Instructions for the task
Repeat only the lines from the one holding "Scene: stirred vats" down to the last line of the listing below, including both of those lines.

Data segment
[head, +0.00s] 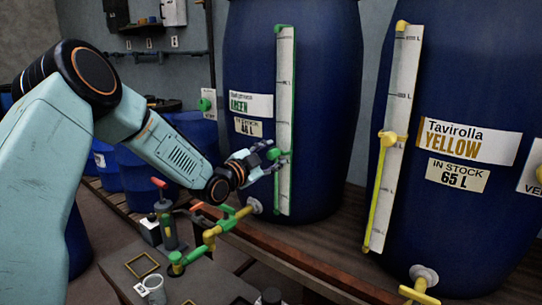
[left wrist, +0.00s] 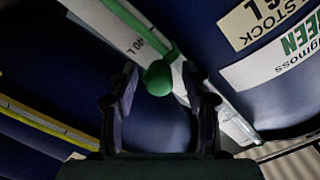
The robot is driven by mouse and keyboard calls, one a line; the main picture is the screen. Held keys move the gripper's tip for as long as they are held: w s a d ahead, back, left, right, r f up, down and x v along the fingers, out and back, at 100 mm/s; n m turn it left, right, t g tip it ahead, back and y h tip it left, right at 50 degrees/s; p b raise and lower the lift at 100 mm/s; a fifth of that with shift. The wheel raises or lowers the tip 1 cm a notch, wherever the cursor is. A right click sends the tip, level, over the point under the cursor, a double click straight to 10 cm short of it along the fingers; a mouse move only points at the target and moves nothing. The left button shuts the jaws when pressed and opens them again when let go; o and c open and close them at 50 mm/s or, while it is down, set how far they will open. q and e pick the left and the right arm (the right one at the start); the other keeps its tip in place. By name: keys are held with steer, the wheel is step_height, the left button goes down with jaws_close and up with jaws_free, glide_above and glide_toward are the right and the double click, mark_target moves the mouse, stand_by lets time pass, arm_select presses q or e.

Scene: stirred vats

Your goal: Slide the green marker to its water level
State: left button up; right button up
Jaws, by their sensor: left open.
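The green marker (head: 275,154) is a round knob on the upright white gauge scale (head: 285,100) of the green-labelled blue vat (head: 318,60). Its label reads "IN STOCK 46 L". A green tube runs along the scale; I cannot tell the water level in it. My left gripper (head: 265,158) is open at the marker. In the left wrist view the marker (left wrist: 158,77) sits between the two open fingers (left wrist: 160,88), beside a printed "40 L" mark. Whether a finger touches it I cannot tell. My right gripper is not in view.
A second blue vat (head: 465,70), labelled yellow, 65 L, stands at the right with a yellow marker (head: 392,138) on its gauge. A cup (head: 153,287) stands in front.

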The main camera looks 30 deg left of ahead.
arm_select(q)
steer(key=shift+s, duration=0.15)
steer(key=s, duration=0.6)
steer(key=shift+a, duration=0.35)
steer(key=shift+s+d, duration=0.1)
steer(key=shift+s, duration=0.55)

Output below
Scene: stirred vats

Your goal: Slide the green marker to its water level
State: left button up; right button up
Jaws, by their sensor: left open.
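The green marker (head: 275,154) is a round knob on the upright white gauge scale (head: 285,100) of the green-labelled blue vat (head: 318,60). Its label reads "IN STOCK 46 L". A green tube runs along the scale; I cannot tell the water level in it. My left gripper (head: 265,158) is open at the marker. In the left wrist view the marker (left wrist: 158,77) sits between the two open fingers (left wrist: 160,88), beside a printed "40 L" mark. Whether a finger touches it I cannot tell. My right gripper is not in view.
A second blue vat (head: 465,70), labelled yellow, 65 L, stands at the right with a yellow marker (head: 392,138) on its gauge. A cup (head: 153,287) stands in front.

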The main camera looks 30 deg left of ahead.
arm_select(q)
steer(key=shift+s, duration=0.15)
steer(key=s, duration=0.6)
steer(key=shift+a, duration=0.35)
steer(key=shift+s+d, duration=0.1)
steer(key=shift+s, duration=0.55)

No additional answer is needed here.